We believe that the debtor's termination payment—based as it is on commissions earned before bankruptcy—is sufficiently rooted in the pre-bankruptcy past and so little entangled in the debtor's ability to make a fresh start that it should not be excluded from property of the estate. Although the termination is wage (commission) based, it is not "designed to function as a wage substitute at some future period" as was true of the vacation pay in Lines v. Frederick, supra. Kokoszka v.

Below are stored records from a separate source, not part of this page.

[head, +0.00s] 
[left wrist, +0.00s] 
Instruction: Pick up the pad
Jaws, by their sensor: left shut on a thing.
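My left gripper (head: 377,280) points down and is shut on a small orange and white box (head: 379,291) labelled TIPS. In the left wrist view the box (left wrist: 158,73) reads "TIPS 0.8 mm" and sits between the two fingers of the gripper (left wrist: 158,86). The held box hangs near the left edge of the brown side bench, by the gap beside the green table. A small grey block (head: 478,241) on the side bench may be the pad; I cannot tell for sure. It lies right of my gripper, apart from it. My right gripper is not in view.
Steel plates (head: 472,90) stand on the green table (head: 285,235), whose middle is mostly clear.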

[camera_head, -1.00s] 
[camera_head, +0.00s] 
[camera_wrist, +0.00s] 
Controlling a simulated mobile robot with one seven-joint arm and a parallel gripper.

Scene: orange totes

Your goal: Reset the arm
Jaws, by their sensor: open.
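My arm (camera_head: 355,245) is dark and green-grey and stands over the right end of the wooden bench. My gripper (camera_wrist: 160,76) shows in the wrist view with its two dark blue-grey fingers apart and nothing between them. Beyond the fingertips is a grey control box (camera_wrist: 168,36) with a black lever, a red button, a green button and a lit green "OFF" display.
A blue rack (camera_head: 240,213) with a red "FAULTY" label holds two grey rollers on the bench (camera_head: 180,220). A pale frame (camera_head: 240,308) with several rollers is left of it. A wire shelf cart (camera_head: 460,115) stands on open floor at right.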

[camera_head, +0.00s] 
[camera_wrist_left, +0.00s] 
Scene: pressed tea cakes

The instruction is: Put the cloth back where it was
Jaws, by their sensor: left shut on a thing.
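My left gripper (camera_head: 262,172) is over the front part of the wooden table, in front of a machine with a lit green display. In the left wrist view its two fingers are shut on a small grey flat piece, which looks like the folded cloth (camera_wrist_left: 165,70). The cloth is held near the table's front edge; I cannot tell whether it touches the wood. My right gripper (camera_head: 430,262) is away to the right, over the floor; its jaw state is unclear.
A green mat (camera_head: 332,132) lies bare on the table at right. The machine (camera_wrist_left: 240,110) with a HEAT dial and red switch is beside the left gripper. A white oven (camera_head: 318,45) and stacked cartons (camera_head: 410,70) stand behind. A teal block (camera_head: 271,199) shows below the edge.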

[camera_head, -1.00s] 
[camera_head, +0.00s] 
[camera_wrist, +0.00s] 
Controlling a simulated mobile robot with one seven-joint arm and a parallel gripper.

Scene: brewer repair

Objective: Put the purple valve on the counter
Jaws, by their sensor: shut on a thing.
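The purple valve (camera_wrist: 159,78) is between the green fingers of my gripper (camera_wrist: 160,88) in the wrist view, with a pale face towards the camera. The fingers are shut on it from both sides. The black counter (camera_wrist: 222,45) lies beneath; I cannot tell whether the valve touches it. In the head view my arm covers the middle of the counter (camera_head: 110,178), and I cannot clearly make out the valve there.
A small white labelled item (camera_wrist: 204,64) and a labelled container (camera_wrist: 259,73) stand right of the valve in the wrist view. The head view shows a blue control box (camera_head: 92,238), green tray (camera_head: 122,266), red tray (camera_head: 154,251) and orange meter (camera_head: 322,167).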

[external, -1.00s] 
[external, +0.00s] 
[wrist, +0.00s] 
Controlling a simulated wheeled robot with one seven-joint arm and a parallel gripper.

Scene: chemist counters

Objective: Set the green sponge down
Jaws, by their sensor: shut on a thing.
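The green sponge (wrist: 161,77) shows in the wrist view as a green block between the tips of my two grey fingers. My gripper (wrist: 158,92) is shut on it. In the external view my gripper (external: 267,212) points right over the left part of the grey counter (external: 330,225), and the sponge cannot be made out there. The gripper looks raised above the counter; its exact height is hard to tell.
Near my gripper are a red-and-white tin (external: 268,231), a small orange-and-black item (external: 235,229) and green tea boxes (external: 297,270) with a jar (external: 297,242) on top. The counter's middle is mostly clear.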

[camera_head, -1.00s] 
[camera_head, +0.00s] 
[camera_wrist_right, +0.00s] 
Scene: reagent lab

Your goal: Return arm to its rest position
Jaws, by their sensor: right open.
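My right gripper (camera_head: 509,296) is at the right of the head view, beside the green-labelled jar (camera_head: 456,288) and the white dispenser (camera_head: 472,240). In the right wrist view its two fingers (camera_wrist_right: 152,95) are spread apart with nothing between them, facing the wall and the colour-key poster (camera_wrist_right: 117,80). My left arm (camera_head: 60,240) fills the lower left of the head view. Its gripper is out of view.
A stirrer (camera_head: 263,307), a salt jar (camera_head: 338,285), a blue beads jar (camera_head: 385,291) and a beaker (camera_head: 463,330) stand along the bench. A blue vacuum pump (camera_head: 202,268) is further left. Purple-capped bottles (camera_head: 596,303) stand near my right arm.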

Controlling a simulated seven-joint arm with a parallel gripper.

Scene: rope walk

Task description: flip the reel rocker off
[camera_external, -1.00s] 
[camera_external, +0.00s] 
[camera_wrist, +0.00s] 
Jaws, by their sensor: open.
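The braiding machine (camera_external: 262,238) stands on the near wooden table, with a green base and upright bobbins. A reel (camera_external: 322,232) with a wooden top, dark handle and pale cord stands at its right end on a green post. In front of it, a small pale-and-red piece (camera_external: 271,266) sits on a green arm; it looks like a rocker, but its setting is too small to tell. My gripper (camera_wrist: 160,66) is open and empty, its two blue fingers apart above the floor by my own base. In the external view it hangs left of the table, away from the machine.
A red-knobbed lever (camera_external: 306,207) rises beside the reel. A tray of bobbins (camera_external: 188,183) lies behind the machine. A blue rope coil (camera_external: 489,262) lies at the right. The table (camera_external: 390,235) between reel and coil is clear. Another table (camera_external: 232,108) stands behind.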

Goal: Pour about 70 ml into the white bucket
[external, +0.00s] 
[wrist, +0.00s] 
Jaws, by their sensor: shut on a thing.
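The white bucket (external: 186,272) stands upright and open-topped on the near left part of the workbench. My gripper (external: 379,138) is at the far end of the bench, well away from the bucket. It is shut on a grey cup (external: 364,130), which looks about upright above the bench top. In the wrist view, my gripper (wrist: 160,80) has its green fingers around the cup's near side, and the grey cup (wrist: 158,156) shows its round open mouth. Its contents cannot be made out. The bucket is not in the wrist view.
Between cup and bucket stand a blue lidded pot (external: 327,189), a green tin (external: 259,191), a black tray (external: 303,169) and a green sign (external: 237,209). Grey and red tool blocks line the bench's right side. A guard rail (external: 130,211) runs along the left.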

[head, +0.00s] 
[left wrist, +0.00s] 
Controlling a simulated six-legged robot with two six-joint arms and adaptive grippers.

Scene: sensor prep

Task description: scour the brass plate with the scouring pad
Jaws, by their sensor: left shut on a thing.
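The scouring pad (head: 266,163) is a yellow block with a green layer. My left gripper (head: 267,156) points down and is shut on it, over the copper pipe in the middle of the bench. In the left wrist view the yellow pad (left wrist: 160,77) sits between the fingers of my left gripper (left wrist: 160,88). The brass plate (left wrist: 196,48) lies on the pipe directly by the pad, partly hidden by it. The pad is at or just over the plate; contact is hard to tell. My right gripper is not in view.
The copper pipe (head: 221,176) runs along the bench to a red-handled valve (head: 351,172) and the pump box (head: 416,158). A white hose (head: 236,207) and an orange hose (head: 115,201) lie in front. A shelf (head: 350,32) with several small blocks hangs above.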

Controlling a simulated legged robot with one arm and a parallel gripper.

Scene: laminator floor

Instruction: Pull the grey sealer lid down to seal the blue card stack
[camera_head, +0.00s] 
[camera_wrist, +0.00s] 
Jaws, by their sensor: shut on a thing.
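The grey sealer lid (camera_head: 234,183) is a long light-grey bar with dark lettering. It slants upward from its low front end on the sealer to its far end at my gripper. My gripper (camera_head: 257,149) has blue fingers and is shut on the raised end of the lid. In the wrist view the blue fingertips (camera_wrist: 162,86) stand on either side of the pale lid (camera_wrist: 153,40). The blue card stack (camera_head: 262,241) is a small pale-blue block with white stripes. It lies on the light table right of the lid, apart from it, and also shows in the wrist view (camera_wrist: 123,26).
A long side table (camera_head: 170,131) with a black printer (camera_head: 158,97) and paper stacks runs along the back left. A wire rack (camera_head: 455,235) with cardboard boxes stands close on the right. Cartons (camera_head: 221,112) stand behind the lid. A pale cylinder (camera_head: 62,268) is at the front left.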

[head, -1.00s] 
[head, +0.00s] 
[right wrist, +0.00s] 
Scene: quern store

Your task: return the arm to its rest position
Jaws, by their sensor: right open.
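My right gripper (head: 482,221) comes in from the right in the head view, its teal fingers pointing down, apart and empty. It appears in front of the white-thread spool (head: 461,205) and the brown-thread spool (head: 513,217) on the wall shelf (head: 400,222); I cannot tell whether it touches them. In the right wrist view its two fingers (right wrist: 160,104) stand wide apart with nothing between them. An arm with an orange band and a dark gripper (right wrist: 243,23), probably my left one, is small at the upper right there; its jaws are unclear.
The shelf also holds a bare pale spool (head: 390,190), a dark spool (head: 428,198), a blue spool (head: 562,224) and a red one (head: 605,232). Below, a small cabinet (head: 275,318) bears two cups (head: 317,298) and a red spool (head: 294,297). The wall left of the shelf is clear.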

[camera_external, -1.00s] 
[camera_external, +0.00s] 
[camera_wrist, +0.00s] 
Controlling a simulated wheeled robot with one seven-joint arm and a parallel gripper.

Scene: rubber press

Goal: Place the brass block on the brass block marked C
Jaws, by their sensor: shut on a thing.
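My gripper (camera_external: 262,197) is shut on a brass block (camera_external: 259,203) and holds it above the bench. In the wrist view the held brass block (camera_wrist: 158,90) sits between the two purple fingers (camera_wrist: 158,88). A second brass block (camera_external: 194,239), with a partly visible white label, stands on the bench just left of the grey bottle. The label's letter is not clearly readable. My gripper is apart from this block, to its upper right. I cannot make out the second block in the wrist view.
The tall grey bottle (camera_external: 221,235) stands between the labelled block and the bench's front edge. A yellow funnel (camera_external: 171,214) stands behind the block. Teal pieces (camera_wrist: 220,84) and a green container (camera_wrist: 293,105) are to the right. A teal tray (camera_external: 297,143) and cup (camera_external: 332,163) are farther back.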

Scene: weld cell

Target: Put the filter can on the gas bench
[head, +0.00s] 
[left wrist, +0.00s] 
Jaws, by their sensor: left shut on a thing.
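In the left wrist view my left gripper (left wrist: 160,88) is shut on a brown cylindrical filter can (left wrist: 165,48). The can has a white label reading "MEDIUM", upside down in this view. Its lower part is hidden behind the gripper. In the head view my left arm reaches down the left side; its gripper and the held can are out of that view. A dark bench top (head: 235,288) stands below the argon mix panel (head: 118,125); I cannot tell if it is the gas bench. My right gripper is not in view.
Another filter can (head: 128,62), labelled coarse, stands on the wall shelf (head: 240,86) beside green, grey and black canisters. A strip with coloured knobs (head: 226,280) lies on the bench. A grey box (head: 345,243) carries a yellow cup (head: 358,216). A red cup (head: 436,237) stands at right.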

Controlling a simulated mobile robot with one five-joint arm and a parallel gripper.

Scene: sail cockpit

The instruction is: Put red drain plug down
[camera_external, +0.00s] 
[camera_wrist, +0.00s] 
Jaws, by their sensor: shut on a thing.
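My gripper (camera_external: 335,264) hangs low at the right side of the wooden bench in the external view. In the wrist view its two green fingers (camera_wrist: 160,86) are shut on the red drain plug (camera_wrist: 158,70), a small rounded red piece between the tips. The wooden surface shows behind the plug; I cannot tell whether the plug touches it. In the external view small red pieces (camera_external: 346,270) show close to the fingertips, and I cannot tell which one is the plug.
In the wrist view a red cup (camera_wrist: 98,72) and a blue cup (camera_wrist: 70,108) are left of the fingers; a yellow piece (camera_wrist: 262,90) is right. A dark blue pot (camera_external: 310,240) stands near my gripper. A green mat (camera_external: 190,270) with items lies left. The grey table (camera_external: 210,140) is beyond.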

Belford, supra, 417 U.S. at 648, 94 S.Ct. at 2435.

We therefore conclude that the fact that appellee's interest in the termination payment, on the date his petition was filed, was contingent on a future event does not affect its classification as property of the estate under section 541.

III

Only the debtor's interest at the time of bankruptcy is property of the estate, however. Any interest that is attributable to his post-filing service is excluded.

In Segal, the Supreme Court recognized that losses by the debtor after filing but before the year's end might affect the refund and indicated that in such a case a proration of the refund might be proper. 382 U.S. at 380, n. 5, 86 S.Ct. at 515, n. 5. This suggestion was followed in In re Rash, 22 B.R. 323, 325-26 (Bkrtcy.D.Kan.1982); In re Koch, 14 B.R. 64, 66 (Bkrtcy.D.Kan. 1981); In re DeVoe, 5 B.R. 618, 620 (Bkrtcy. S.D.Ohio, 1980). In all of these cases that part of the refund attributed to earnings and taxes withheld after the petition was filed was excluded from property of the estate.

IV

The Agreement contains an anti-competition clause that restricts debtor from conducting similar insurance business for three years after termination within a defined area. For this reason, debtor argues that the termination payment should be construed as payment for future services. However, the payment is not conditioned upon compliance with the anti-competition clause.

We conclude that the bankruptcy court erred in holding that the entire termination payment was not property of the estate. We reverse and remand to determine the portion of the $18,588 that is property of the estate.